Continue to Site

Eng-Tips is the largest engineering community on the Internet

Intelligent Work Forums for Engineering Professionals

  • Congratulations GregLocock on being selected by the Eng-Tips community for having the most helpful posts in the forums last week. Way to Go!

Coupling Beams - Ductility Factor - AS3600

Status
Not open for further replies.

Drapes

Structural
Oct 27, 2012
97
AS3600-2018 and AS1170.4 specifies that partially or fully ductile coupled walls shall be designed with a ductility factor (mu) of 4 and structural performance factor (sp) of 0.67, and that we should refer to the NZS 3101 code for details. Is there any scope to adopt a lower mu and sp for these types of walls - for example instead of ductile, adopting limited or moderately ductile?

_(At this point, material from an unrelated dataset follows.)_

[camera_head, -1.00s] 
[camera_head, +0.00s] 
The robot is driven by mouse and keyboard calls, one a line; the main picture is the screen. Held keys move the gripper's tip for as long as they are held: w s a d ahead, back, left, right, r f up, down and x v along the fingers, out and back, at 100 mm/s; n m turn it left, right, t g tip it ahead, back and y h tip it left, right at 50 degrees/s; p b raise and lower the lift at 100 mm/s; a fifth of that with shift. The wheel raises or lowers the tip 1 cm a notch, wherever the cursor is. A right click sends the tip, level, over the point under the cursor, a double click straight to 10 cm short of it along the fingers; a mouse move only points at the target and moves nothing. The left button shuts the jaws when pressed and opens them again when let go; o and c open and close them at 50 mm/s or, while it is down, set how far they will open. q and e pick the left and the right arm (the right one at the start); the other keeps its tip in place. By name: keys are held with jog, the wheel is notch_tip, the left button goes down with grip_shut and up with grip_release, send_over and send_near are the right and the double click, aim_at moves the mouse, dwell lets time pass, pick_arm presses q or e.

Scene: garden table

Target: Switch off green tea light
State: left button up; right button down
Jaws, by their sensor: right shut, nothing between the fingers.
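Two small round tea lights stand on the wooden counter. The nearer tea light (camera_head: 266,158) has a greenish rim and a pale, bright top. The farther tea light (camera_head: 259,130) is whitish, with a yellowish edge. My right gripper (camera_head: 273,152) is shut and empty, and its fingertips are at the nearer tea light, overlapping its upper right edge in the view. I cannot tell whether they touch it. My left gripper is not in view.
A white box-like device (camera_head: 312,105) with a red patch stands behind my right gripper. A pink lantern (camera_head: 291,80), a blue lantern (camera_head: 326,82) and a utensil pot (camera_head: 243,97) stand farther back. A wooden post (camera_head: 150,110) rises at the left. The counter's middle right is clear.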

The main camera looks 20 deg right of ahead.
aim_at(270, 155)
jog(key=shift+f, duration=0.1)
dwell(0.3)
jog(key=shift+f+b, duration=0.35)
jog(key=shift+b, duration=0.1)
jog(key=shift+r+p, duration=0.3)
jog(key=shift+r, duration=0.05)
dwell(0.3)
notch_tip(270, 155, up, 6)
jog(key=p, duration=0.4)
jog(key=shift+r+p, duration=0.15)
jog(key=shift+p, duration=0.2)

The AS1170.4 code mentions that we can assume ductility of less than those specified in the code (so in this case say by using mu= 2 or mu= 3), but then there is no information on how to detail the coupling beams to suit. Are there any detailing requirements for coupling beams designed as limited or moderately ductile for a coupled wall system?
 
Replies continue below

Recommended for you

By all means you can design for a lower ductility and higher load, as the designer you can do anything. Just adopt the same (higher) level of detailing from NZS3101 for a lower ductility, ductility is ductility. In NZS3101 the level of detailing is based on the localised plastic curvature, i.e. the local ductility demand.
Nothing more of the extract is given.